I look at themes or concepts or ideas. I start with an idea first and then when I research people that fit into the category I’m working on, it means that people get painted by chance. There is no contact with a sitter. Sometimes the people that I draw are irrelevant: for example, with the first series I did called Boys, where I depicted dictators as little boys, only eight of the 30 works were based on real photos.
It doesn’t matter though, because when you look at one of the paintings you think it’s real, so the emotion that you have is the same as if it was real. That’s how it all started. Boys gave me such freedom because I could do all sorts of portraits without really getting bogged down in how people looked. This is a different style of painting and I love the freedom you get from not worrying about what someone really looks like; it makes it more fluid and free."
"When I depict celebrities, it’s often because people are familiar with what they represent. When I paint someone like Monica Lewinsky, it’s because of what she’s known for. Other times, I purposefully look at celebrities for what they are not known for. For example, for the series I painted of Nazi collaborators, I depicted Coco Chanel, because she was actually a Nazi spy with a code name, which a lot of people don’t expect even though it has been documented.
A lot of the time, I look at people reinventing themselves or being known for something in their lifetime and then being known for something else after their death. I’m interested in reputation and how it's preserved and transformed by others. I looked at this again for a series called Manumission, which depicted the children that US presidents had with slaves, I was looking particularly at Thomas Jefferson. He’s seen as such an icon in America of freedom, and yet he kept his own children as slaves. It’s very strange and I often wonder why people don’t care? Why can't people except the truth?"
On correcting history and readdressing the gender balance…
"With my Women in Art History series, there were quite a few full-blown rows on the Internet about it. There were lots of trolls saying ‘There’s no famous women artists because they were no good’. But people are refusing to accept the real history because they’ve been brainwashed, and I try and hope to shed a bit of light on things.
People often think there were just a handful of women artists and they were somehow freakish and operating in a bubble, but it’s not at all true. It’s irritating that all these films get made of the male genius artists, and the women in these films are always simpering muses. I wish someone would do a Hollywood film about all the female artists at a certain time in Paris for example.

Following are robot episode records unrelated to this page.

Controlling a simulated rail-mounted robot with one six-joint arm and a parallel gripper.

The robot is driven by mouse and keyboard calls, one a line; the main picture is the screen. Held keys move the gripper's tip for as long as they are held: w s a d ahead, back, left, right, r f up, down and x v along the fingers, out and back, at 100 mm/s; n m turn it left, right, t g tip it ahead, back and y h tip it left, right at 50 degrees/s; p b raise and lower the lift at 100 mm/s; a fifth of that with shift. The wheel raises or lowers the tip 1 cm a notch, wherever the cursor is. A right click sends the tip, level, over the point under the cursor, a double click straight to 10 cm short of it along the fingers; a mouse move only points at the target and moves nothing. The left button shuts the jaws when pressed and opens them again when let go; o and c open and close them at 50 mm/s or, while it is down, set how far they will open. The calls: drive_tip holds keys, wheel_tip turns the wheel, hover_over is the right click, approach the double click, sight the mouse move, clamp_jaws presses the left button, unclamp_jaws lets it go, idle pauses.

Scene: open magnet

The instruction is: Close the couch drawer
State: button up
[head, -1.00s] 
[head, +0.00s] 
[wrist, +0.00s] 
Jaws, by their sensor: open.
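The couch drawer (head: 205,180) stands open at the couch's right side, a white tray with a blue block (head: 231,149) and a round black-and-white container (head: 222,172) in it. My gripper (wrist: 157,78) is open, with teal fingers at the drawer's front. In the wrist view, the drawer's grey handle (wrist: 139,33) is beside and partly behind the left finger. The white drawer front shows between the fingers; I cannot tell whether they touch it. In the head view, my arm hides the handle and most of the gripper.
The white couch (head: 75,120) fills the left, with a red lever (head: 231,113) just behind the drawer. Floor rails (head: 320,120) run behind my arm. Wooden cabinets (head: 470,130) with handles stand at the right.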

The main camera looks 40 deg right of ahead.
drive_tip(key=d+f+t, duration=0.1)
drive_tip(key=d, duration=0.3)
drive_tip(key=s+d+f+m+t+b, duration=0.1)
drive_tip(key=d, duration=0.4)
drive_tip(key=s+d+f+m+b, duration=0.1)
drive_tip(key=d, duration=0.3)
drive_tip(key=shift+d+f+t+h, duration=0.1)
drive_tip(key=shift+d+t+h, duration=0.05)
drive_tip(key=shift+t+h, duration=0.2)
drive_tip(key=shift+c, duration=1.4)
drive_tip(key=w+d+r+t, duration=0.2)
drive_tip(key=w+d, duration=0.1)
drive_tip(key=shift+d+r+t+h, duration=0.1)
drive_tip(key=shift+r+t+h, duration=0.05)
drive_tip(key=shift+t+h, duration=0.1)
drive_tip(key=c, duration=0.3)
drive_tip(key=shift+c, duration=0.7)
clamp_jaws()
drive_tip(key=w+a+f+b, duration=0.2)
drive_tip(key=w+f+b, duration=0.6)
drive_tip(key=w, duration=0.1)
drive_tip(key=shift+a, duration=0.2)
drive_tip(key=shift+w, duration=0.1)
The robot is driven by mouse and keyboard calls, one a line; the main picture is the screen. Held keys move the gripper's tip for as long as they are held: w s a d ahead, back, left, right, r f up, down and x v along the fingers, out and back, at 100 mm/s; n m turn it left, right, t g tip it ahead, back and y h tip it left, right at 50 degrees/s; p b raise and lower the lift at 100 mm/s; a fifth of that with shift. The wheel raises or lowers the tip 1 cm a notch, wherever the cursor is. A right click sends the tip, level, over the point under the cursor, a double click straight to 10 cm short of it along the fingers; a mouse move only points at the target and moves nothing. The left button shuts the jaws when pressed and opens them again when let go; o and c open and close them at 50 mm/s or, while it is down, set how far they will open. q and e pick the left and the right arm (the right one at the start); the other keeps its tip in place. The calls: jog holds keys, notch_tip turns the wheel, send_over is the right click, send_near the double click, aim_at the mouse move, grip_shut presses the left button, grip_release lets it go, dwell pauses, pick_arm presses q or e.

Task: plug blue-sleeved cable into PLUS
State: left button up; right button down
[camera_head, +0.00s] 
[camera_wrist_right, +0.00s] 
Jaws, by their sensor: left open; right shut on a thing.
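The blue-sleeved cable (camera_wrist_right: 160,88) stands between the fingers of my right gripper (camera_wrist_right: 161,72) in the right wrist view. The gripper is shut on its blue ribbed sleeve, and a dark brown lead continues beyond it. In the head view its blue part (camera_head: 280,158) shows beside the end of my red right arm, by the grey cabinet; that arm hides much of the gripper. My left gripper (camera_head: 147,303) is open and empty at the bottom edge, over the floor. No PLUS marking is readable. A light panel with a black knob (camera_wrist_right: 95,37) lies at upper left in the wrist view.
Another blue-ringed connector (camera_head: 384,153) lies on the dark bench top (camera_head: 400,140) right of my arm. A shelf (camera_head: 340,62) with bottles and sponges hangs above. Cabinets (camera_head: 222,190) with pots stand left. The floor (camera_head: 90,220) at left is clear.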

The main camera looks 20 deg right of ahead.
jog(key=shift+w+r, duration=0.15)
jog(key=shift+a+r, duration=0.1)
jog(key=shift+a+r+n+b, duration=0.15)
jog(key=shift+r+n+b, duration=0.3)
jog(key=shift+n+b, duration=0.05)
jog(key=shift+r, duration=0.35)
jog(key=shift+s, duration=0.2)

At the Louvre, there used to be all sort of artists studios inside, and there were a lot of women working there too. They were successful, they had waiting lists as long as your arms, they travelled all around the world, they had assistants, they made loads of money. People often can’t believe it, the kind of people who have spent 30 years going to galleries and museums. It’s just so sad and I have no idea how we’re ever going to readdress that."
On history repeating itself…
"History is repeating and repeating and human beings are not really evolving very much, or at least not very intelligently. I suppose the whole idea behind a lot of the series that I paint is that history just repeats. When I’m 70, if I’m still around, I’ll probably be painting the new sexualised child stars, just like I did with the Girls series.
When I did the Presidents’ Mistresses series, I found out that every single President had a mistress, except for a handful. When I started, I knew the famous ones and thought there might be five in total. After researching though I realized that literally every single President had a mistress. The Monica Lewinsky story is nothing new, it’s simply as old as when Presidents began."
Annie Kevans: Selected Portraits runs until September 3, 2016 at The Fine Art Society in Edinburgh.